While the image is downloading, let’s take a brief tour of how the L-band service works.

The files that are datacast by Outernet are encoded, modulated, and sent to several Inmarsat satellites. These satellites transmit the radio waves in the L band frequency range. The waves are received by a radio on your receiver and then passed on to the software demodulator. The demodulator turns the analog signal into bits and then passes them onto the decoder, which extracts the file information from the data and reconstructs the files on local storage.
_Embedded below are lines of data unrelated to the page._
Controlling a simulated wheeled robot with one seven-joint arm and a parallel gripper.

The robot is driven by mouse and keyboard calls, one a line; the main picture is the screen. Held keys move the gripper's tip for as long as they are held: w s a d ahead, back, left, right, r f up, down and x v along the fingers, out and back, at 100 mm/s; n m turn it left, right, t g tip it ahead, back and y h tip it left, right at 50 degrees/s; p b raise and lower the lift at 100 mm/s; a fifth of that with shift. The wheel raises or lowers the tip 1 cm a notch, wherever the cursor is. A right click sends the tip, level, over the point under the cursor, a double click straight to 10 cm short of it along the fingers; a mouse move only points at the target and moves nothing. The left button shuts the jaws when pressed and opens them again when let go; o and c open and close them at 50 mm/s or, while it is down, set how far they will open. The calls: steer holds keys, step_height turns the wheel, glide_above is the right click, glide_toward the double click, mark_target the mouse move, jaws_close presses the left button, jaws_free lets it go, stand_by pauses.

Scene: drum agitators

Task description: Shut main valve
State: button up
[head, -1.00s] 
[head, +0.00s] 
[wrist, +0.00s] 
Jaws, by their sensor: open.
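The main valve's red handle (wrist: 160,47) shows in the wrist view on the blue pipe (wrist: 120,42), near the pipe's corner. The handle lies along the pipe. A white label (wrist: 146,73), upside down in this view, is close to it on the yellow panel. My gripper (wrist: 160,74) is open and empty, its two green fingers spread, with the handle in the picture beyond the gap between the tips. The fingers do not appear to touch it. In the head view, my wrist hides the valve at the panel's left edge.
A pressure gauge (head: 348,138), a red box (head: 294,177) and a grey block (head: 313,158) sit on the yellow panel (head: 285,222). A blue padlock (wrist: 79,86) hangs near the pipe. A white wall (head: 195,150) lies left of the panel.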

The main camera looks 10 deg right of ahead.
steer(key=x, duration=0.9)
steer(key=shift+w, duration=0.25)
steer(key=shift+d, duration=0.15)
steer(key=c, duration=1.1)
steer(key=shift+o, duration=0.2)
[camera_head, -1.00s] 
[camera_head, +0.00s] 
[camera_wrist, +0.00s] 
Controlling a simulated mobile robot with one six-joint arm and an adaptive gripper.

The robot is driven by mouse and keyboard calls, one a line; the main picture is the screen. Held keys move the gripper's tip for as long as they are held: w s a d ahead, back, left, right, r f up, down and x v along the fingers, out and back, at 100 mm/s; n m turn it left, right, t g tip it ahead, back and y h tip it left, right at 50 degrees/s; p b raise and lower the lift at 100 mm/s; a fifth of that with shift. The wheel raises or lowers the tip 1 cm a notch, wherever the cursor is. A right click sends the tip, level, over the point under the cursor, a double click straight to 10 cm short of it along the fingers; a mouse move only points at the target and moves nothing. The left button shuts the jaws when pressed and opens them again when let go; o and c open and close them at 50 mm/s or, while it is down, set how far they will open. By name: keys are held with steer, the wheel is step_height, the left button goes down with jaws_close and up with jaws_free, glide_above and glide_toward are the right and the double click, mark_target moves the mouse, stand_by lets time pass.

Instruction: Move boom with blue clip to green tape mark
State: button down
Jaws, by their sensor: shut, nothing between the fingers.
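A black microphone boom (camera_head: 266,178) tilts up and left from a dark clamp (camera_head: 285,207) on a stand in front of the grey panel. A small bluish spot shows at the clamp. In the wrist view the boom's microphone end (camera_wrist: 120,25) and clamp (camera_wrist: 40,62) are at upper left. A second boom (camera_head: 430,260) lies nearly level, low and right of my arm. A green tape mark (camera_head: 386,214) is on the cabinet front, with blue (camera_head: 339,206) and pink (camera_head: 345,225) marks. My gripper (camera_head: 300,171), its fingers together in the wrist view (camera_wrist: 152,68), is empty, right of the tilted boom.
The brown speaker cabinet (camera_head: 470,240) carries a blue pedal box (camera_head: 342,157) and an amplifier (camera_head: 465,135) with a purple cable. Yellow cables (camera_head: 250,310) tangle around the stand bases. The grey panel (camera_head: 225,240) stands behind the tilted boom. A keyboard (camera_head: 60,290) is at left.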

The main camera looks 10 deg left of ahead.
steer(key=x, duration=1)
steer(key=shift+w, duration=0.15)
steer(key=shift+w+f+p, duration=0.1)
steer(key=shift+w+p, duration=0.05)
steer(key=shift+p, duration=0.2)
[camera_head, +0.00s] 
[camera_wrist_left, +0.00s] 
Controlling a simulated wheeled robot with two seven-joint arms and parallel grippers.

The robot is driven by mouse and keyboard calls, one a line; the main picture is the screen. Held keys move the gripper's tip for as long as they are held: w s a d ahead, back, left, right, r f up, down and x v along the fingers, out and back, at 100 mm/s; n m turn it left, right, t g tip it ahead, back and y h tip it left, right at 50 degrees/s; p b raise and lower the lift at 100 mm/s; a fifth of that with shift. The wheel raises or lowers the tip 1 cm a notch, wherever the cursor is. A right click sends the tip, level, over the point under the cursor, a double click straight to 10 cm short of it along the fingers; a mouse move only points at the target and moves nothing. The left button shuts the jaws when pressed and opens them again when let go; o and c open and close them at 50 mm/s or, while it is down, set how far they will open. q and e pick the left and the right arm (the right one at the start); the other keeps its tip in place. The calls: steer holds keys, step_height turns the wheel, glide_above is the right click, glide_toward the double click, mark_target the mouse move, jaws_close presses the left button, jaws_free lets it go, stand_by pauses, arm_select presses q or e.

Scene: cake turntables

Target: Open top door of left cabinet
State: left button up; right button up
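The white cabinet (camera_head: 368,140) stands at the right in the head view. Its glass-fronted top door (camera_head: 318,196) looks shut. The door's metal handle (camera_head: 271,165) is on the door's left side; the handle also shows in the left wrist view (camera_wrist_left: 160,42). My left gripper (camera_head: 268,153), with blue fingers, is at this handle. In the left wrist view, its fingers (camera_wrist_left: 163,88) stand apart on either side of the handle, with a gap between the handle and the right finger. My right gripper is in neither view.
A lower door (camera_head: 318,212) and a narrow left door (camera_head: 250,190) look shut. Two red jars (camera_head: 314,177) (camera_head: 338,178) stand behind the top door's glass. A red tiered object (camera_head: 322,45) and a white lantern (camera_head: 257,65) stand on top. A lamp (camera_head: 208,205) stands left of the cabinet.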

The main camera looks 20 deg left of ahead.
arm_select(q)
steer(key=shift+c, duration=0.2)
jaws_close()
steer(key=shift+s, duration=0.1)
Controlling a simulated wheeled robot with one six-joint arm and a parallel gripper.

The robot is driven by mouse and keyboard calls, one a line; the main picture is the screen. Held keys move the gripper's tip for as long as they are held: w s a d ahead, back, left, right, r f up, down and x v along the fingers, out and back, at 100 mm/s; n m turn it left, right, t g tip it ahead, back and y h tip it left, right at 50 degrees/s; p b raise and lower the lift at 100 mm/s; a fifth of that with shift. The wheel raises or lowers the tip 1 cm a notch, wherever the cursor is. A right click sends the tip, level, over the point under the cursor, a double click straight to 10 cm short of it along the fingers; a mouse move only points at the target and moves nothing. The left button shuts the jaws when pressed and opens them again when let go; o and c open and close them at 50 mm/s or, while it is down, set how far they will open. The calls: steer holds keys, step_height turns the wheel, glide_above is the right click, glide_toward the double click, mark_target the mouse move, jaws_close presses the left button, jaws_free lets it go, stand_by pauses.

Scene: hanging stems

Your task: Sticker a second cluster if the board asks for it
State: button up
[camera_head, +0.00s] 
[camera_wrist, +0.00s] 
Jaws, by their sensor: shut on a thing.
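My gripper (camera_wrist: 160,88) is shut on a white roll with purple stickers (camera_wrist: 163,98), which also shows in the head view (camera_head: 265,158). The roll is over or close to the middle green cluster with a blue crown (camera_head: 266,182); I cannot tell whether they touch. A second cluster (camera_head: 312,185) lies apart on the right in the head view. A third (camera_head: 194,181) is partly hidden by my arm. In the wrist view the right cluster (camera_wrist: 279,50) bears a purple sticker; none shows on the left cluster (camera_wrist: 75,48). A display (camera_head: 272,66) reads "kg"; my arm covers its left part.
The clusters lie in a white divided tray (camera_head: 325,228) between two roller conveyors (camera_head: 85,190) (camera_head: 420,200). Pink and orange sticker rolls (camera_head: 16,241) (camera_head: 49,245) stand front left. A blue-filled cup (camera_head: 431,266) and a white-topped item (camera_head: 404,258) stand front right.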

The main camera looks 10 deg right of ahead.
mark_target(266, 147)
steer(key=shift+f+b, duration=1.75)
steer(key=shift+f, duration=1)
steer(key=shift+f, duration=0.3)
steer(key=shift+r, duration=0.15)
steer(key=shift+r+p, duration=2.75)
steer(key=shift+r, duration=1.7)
The software components involved in this process are:

  • the demodulator (sdr100)
  • the decoder (ondd)
  • file indexer (FSAL)
  • web-based UI (Librarian)

Despite all this software coming from a single vendor, they don’t come as a single package for the reasons of flexibility and so that various components can be replaced by others with same or similar functionality in future. Because of this, much of this guide is going to be about ensuring that these pieces of software work together.


Although these pieces of software are all part of the Outernet software eco-system, which is predominantly open-source, some of the executables are closed-source.

Virtually all of the software involved in this set-up is meant to be used as long-running background processes (a.k.a. daemons). Some of the programs already provide features that let them run as proper well-behaved daemons, while others do not. Where appropriate, we will use screen as a quick-and-dirty workaround (i.e., poor man’s daemonization) solution.